The Sabine Parish High Point is comprised of five mountains, the tallest of which is Eagle Hill. Eagle Hill reaches a height of 456 feet and leads north to the Ouachita Mountains of Arkansas. This mountain is also five miles west of the pinewood expanses of the Kisatchie National Forest, the only national forest in Louisiana. 

There is currently a radio tower and abandoned artillery observation tower (Eagle’s Roost) atop Eagle Hill, but it is also renowned for being the site of many unearthed Native American artifacts. There was also a temporary Air Force Station at Eagle Hill during the Vietnam War.

The Vernon Parish High Point is the colloquial name for an unofficial highpoint on land that is joint-owned by the Fort Polk Wildlife Management Area and the Fort Polk Military Reservation. Vernon Parish was started in 1871 during the Reconstruction era, and today it has a population of over 50,000, making it the largest parish in Louisiana. 

This area has been a profitable location for the timber industry, as it is replete with pine trees and has a railway that was built in 1897 to assist in transporting lumber and workers. Leesville is the parish seat of Vernon Parish, but the parish itself covers 1,341 square miles (14 miles of which is water). The construction of Fort Polk in the middle of World War II created significant employment opportunities for the area, and the local population grew over five times larger in the years immediately after its founding.

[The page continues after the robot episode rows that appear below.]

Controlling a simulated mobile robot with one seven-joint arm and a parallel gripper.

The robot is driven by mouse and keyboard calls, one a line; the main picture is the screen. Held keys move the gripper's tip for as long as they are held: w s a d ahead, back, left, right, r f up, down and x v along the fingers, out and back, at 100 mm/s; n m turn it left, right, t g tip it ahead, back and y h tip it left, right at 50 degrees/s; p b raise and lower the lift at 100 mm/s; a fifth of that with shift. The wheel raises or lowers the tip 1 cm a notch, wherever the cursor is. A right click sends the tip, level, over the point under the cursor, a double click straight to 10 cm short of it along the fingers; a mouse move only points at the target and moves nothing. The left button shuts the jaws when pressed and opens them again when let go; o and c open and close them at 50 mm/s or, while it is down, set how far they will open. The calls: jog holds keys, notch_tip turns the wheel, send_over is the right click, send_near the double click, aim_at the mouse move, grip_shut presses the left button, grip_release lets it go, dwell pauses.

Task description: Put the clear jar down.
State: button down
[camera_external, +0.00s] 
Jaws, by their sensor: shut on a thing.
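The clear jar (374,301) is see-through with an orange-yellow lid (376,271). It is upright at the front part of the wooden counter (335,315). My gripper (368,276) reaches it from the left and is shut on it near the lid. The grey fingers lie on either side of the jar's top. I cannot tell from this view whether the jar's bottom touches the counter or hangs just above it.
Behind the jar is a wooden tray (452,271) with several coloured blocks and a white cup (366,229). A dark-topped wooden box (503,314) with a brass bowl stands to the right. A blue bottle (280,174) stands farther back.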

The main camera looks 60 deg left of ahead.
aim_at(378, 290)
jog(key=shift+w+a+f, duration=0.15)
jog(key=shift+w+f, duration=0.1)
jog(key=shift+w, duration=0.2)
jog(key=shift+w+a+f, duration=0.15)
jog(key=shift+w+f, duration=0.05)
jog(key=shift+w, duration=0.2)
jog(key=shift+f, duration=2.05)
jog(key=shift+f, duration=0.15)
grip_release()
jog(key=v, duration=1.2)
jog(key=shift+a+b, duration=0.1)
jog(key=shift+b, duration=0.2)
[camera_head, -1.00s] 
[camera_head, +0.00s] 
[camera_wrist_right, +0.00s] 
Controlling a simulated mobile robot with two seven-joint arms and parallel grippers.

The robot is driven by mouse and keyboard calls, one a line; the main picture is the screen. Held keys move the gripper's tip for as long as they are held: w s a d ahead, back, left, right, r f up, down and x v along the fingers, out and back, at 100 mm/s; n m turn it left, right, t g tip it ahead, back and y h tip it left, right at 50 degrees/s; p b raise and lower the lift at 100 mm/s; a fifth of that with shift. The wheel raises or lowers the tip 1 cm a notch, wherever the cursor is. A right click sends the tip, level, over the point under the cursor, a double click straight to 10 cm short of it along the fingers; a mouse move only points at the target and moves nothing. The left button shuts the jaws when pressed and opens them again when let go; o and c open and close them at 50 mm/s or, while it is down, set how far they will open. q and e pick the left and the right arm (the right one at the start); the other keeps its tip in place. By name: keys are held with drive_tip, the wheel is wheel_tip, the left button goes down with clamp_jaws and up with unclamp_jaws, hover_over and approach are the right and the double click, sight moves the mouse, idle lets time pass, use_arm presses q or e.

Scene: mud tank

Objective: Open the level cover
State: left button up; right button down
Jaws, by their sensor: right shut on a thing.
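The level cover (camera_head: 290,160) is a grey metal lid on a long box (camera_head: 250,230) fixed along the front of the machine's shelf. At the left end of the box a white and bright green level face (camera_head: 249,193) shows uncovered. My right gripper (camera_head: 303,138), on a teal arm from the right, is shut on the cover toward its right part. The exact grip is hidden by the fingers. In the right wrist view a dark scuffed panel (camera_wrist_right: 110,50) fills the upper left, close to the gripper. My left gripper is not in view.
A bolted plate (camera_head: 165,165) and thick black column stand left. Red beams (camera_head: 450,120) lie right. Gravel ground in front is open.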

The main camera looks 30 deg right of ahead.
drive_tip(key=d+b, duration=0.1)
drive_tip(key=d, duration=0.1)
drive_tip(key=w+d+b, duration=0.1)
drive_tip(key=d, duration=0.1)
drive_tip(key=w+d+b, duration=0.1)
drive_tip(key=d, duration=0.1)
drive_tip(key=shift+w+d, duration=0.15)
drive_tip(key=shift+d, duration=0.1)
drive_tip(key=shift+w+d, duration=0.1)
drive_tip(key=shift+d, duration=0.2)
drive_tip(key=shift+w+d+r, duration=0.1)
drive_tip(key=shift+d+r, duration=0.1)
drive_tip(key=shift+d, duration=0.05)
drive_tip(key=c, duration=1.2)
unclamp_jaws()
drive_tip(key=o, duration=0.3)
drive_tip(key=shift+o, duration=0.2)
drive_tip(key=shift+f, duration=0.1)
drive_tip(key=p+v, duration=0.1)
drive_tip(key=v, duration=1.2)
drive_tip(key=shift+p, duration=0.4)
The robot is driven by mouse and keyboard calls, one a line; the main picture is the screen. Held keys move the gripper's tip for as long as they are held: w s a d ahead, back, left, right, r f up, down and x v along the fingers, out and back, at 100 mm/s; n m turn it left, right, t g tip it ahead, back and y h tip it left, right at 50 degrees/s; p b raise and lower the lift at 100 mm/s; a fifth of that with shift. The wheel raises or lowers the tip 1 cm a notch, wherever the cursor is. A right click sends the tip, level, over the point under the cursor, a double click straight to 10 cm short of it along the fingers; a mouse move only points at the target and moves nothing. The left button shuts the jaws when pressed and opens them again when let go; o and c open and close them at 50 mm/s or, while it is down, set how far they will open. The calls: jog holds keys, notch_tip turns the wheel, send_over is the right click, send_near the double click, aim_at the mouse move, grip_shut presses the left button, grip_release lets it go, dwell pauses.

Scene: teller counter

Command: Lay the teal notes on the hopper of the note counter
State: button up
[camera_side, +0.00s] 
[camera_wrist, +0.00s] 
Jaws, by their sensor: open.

The fifth and final high point in Louisiana is the Webster Parish High Point. This is a part of four mountains in Webster Parish: Indian Mound (144 feet), Big Mound (194 feet), Bull Hill (423 feet), and Duncan Hill (the highest at 427 feet). This area is considered part of the Kisatchie National Forest, and the Parish was named in honor of Daniel Webster, a U.S. statesman and Secretary of State under President Harrison.